En una de las últimas paradas del autobús, subió con no poco esfuerzo una señora corpulenta y entrada en años, con la cabeza cubierta con un trapo tipo paliacate. Traía cargando una bolsa de ixtle fino, de color amarillento, tan lleno que competía con su propia figura, y una gallina viva en el sobaco izquierdo. Allí entendí por qué le decían a ese servicio de transporte “el pollero”, y observé cómo batallaba la santa mujer con la maniobra para pagar el costo del pasaje al operador.

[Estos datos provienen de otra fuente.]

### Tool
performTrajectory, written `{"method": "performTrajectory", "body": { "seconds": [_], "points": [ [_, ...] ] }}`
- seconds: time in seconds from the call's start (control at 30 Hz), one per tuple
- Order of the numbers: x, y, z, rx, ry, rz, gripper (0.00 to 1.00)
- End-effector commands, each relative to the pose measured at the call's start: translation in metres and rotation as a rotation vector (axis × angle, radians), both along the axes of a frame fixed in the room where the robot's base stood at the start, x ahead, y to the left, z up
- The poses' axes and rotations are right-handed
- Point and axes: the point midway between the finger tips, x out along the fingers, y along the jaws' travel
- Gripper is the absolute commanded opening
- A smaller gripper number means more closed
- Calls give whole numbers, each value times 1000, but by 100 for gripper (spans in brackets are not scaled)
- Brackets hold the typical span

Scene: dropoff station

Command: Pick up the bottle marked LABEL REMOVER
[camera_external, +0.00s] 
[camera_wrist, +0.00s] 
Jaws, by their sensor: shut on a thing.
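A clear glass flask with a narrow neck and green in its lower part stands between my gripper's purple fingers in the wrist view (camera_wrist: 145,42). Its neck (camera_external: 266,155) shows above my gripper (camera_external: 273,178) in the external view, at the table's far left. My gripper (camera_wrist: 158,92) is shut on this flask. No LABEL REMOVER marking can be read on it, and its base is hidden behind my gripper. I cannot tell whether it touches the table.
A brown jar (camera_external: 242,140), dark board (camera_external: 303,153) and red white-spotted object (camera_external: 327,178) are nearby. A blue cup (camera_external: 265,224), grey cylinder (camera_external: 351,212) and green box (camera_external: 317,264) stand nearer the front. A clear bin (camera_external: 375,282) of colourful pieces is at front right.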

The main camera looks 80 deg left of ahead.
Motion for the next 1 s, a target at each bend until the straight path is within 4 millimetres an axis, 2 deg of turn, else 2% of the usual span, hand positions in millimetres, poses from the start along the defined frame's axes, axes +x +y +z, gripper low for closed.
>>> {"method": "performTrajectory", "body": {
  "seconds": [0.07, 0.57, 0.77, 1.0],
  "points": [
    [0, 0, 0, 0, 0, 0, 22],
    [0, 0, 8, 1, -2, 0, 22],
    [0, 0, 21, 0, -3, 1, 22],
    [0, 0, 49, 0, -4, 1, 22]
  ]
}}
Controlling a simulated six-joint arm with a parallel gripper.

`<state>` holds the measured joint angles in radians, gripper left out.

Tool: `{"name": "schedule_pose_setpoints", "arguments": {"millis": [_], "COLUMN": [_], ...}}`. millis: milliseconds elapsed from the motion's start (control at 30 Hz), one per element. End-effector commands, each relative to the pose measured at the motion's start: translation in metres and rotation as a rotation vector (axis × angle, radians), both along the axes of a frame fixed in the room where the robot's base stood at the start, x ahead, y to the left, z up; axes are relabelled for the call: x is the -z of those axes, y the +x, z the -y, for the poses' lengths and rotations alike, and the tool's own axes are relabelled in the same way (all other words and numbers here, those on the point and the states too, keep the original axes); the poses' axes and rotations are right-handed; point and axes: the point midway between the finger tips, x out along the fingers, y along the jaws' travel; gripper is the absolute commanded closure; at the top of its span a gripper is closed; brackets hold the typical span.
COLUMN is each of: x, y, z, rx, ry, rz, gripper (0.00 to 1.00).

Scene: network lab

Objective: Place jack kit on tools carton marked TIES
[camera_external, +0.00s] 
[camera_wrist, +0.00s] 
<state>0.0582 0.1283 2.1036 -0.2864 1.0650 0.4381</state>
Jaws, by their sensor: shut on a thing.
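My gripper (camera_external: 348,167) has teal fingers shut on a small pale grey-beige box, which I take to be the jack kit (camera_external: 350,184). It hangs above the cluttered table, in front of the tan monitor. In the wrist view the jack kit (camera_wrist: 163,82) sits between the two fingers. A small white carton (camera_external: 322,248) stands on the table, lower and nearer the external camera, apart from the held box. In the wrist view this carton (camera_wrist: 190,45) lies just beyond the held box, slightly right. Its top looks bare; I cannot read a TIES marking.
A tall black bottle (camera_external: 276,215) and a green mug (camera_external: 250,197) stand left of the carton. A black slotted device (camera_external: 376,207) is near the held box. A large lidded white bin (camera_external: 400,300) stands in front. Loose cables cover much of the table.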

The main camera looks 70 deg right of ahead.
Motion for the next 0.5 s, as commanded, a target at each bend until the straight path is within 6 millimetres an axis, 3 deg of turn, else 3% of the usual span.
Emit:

No fui el único en advertirlo pues un tipo que iba sentado atrás protestó por la tardanza; el sol ya había apretado, y no recuerdo haber sufrido soles tan picosos como los de aquella región. Finalmente, practicando una suerte de acto de equilibrio circense, en el cual la gallina sufría más que la bolsa, aquella mujer finiquitó la indispensable operación de pago del servicio. De inmediato comenzó a avanzar por el pasillo entre los asientos, y el chofer reinició el viaje, con los consecuentes bamboleos de la operación de subirse a la carpeta asfáltica, que hizo trastabillar a la santa señora. Vi cómo batallaba para avanzar fila por fila y cómo el sudor chorreaba por su cuerpo. Así que me puse de pie cediéndole mi asiento. Ella se me quedó viendo y con una sonrisa franca me dijo: “Es usted muy gentil, jovencito”. No le entendí, y tratando de interpretar su dicho pasó pronto el resto del trayecto hasta que llegamos a Valle Hermoso. Hice lo que me había ordenado mi padre, pero me quedé pensando en qué era lo que me dijo esa señora, y por qué. Durante mi regreso seguía intrigado pues para mi era novedad que alguien me dijera gentil. En las clases de catecismo a las que había asistido en la parroquia un par de años antes, les llamaban gentiles a quienes no eran cristianos; y a mi me habían inculcado siempre que debía serlo. Ahora se que “gentil” era usado en la Roma antigua para designar al miembro de una familia o “gens” nacida de un antepasado masculino común, muchas veces de origen legendario, sin haber sido esclavo. Pero con el tiempo su uso degeneró para llamar así a los paganos, y posteriormente a las personas amables. Así que ahora me pregunto si aquella mujer me diría “muy gentil” por ser como de su familia, o por pensar que no era creyente, o sólo por haber sido muy amable al cederle mi asiento.